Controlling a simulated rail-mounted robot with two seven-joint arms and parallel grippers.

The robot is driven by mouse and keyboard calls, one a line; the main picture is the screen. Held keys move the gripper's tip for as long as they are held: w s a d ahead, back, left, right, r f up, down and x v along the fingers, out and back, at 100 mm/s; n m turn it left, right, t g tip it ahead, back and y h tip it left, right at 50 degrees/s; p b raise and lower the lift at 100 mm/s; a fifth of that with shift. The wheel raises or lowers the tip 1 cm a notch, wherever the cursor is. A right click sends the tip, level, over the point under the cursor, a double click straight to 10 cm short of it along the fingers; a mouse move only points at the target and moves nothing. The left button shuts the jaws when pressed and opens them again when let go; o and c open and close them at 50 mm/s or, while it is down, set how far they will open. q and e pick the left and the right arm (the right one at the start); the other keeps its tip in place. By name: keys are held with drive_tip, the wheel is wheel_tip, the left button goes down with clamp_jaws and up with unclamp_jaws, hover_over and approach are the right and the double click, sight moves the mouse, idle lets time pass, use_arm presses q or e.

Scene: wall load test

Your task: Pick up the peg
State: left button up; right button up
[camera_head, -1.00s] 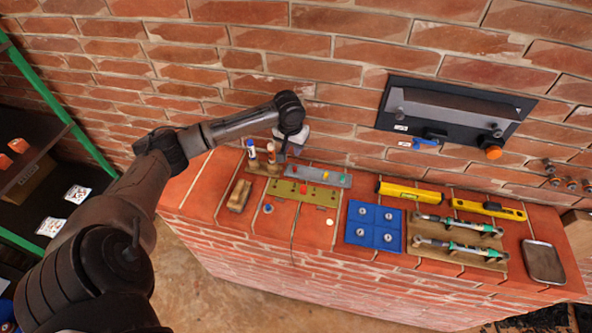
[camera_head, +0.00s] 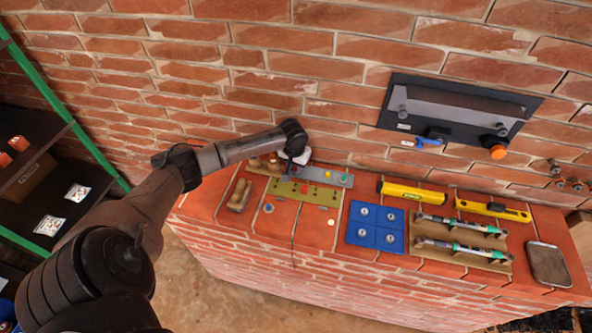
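An olive board (camera_head: 290,190) with holes lies on the brick ledge, with a red peg-like piece (camera_head: 304,188) on it. Behind it a grey strip (camera_head: 335,180) carries a small yellow piece (camera_head: 327,173) and a green piece (camera_head: 344,177). I cannot tell which piece is the peg. My left gripper (camera_head: 297,157) is at the back of the ledge, low by the left end of the grey strip. It is small and partly hidden by its own wrist, so its fingers and any grip are unclear. My right gripper is not in view.
A wooden holder (camera_head: 239,195), a blue tray (camera_head: 375,236), a wooden rack (camera_head: 461,253) with two tools, yellow levels (camera_head: 412,194) and a grey dish (camera_head: 546,264) share the ledge. The brick wall stands close behind, with a black panel (camera_head: 455,112) on it.

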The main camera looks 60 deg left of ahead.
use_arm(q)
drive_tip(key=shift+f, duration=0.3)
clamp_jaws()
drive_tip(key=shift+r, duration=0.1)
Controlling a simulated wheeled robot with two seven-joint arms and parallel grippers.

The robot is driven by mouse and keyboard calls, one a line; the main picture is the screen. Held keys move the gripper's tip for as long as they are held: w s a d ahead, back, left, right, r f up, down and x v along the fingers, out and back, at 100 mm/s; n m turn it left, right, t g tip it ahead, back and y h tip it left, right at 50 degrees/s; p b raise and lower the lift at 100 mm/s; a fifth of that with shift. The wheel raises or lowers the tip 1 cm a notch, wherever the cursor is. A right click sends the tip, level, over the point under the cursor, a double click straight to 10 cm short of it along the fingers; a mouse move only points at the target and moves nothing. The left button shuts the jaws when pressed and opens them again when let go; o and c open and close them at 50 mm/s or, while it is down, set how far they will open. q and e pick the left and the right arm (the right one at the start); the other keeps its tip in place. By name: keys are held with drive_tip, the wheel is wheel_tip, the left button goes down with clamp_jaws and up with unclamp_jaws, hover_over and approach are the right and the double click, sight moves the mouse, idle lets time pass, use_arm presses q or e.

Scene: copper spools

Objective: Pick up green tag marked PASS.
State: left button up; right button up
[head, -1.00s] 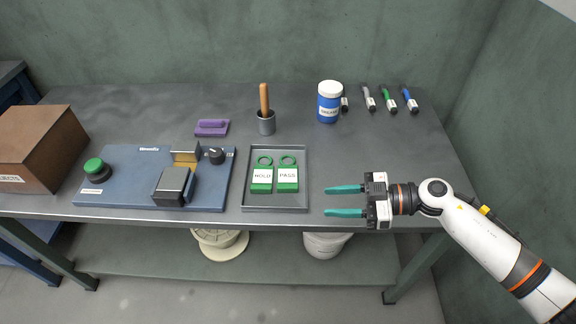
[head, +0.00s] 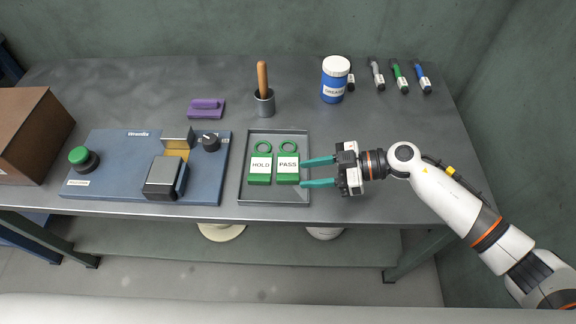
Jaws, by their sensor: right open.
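The green tag marked PASS (head: 287,167) lies in a grey tray (head: 273,200), to the right of a green tag marked HOLD (head: 261,167). Each tag has a ring at its far end and a white label. My right gripper (head: 303,172) comes in from the right, over the tray's right edge. Its two teal fingers are apart and point left, with the tips beside the right edge of the PASS tag. I cannot tell whether they touch it. Nothing is held. My left gripper does not show.
A blue fixture (head: 140,170) with a green button is left of the tray. A brown box (head: 28,135) is far left.

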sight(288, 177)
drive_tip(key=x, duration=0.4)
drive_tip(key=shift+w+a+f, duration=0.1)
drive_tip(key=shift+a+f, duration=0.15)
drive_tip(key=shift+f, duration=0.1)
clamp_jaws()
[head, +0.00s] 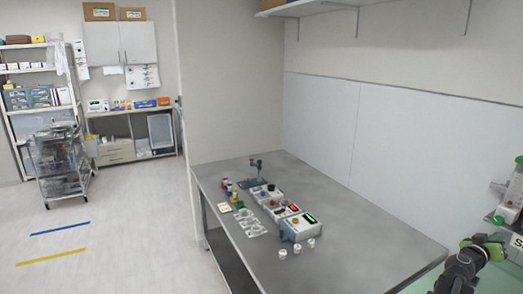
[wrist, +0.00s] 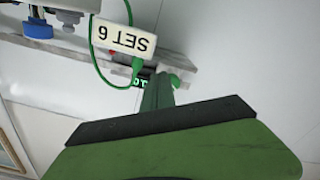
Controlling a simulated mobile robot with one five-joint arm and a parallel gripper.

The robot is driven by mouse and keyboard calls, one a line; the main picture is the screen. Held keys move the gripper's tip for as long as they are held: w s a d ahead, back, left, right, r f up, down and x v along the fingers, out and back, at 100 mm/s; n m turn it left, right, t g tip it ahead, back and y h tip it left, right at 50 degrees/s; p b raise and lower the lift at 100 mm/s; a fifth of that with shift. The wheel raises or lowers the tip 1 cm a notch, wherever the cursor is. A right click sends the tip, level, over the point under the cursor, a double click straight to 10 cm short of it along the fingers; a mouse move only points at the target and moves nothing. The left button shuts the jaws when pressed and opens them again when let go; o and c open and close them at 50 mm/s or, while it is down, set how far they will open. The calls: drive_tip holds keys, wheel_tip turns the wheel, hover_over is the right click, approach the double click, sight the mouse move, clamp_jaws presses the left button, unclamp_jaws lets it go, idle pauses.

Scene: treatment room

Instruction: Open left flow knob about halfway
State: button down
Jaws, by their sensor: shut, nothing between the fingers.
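My gripper (wrist: 160,95) fills the lower middle of the wrist view, green with a black edge. It is shut, with nothing between its fingers. In the head view a green knob (head: 498,219) shows on the wall unit at the right edge. I cannot tell which knob is the left flow knob or how far it is turned.
A grey rail (wrist: 100,60) runs behind the SET 6 box. In the head view a grey table (head: 360,225) holds several devices and small cups, with bare room at its right. A green surface (head: 415,284) lies below my arm. A wire cart (head: 60,165) stands far left.

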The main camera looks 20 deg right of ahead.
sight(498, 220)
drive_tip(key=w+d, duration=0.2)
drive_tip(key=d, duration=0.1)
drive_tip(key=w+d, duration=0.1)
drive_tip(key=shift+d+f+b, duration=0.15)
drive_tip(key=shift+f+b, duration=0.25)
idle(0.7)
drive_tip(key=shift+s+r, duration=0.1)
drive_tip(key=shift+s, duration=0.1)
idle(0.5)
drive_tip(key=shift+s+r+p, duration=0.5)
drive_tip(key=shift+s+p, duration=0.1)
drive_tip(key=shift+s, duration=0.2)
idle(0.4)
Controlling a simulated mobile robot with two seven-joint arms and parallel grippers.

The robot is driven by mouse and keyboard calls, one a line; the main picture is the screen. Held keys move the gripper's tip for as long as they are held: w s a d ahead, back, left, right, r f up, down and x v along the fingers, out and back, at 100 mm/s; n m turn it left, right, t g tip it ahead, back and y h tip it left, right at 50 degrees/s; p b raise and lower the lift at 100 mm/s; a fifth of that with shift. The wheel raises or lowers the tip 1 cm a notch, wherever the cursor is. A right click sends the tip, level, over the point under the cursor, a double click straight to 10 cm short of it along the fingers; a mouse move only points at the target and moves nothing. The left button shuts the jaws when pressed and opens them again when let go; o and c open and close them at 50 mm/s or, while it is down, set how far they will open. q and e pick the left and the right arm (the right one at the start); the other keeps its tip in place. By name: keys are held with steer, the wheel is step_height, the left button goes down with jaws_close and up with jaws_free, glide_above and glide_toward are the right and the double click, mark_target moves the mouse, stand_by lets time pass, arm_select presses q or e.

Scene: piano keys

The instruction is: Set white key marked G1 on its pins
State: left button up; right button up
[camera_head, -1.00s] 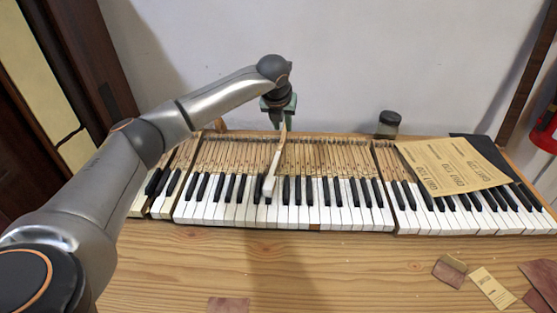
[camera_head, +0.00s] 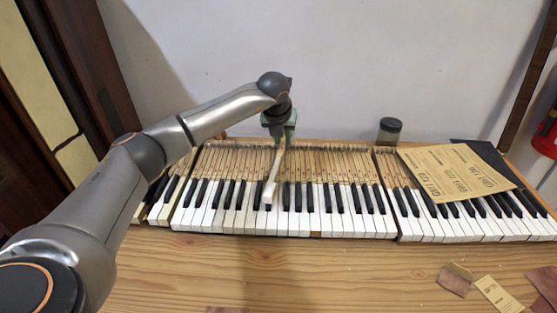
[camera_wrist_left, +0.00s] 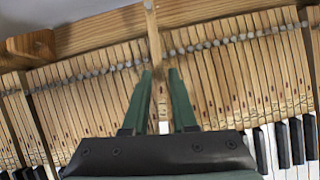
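The white key (camera_head: 271,185) is a long bare-wood stick with a white front end. It sits over the left-middle of the keyboard (camera_head: 290,222), its front end above the neighbouring white keys. My left gripper (camera_head: 279,140) points down at the back of the keyboard. In the left wrist view its two green fingers (camera_wrist_left: 160,75) are shut on the key's wooden shaft (camera_wrist_left: 153,35). No G1 mark is legible, and the pins under the key are hidden. Whether the key touches the pins cannot be told. My right gripper is not in view.
A printed brown sheet (camera_head: 450,172) lies over the right keys. A dark-lidded jar (camera_head: 389,130) stands behind the keyboard. Scraps (camera_head: 456,279) and a small card (camera_head: 497,294) lie at the front right. The front middle of the table (camera_head: 340,270) is clear.

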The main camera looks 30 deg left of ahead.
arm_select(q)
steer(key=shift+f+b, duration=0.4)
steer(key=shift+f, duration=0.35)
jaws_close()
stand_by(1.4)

* [WRITTEN TASK]: Return, unchanged, the run of lines above that opens with the line containing "The main camera looks 60 deg left of ahead." and closes with the line containing "Controlling a simulated wheeled". Include both.

* [SOLVED PROBLEM]:
The main camera looks 60 deg left of ahead.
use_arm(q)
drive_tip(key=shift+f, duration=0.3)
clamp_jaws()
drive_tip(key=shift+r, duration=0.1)
Controlling a simulated wheeled robot with two seven-joint arms and parallel grippers.

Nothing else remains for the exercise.